In the early 1960s, it became obvious that a new building would be soon needed.  Along with the space issues, the Chestnut Street building was more than a century old and worn with age.  A survey of the congregation found the majority of church members resided in the north and east sections of the city.  Rev. Yaggi located property at the corner of Pleasantville Road and Wheeling Road NE.  These 10 acres were owned by Richard and Viola VanGundy, longtime members of Grace.  Following a congregational vote in September of 1962, the property was purchased.
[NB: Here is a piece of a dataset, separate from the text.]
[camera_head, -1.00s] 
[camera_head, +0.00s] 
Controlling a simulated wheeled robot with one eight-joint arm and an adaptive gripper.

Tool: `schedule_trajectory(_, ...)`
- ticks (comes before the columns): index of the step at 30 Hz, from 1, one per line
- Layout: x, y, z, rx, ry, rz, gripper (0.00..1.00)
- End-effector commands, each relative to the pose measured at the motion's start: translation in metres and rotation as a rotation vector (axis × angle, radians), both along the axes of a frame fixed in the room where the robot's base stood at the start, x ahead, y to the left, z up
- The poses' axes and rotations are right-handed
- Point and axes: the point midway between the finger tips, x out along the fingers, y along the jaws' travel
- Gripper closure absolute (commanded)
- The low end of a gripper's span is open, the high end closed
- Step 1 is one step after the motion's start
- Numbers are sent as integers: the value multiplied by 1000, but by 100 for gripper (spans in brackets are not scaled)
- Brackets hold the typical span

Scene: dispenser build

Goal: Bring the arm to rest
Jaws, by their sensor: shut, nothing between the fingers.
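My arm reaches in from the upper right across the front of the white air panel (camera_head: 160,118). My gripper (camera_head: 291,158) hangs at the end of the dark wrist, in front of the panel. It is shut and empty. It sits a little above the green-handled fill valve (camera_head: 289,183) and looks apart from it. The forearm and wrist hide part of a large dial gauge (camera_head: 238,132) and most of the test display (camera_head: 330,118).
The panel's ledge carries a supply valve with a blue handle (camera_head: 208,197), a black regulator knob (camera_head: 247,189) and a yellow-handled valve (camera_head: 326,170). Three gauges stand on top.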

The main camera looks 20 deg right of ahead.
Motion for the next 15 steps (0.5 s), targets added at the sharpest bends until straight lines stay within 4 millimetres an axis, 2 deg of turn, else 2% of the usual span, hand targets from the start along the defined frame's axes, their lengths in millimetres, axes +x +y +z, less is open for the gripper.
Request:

Grace’s last service in the Chestnut Street building was held December 8, 1968.  The following Sunday, worship was held in the new building although it was not officially dedicated until April 13, 1969.  A year later, Rev. Yaggi retired.

Rev. John E. Kingsbury became the next pastor of Grace church September 1, 1970.  Two years later, under Mrs. Kingsbury’s leadership, Creative Corners Preschool was established.  The Preschool closed in 2009.  Rev. Kingsbury served for sixteen years.

On November 1, 1987, Rev. Robert Tussing was installed as pastor.  He led the congregation through a considerable constitutional change in 1989 which restructured the governance of the church.  Rev. Tussing served Grace until 2006.

On February 10, 2008, Rev. Ruth Farrell was called to be Grace’s thirty-first pastor.  Rev. Farrell served until Oct 2012.

From November 2012 through August 2014, we were served by Rev. Dennis Sparks as our intentional interim who led the congregation through a process of preparing for the future and challenging the congregation to determine its core values and its place in the community.  He challenged the congregation to work at discerning God’s plan for Grace United Church of Christ in the 21st century.

On September 14, 2014, Rev. Mindy Quellhorst began her ministry at Grace UCC.  We look forward to exciting and grace-filled times as approach the 200th anniversary of the founding of Grace UCC.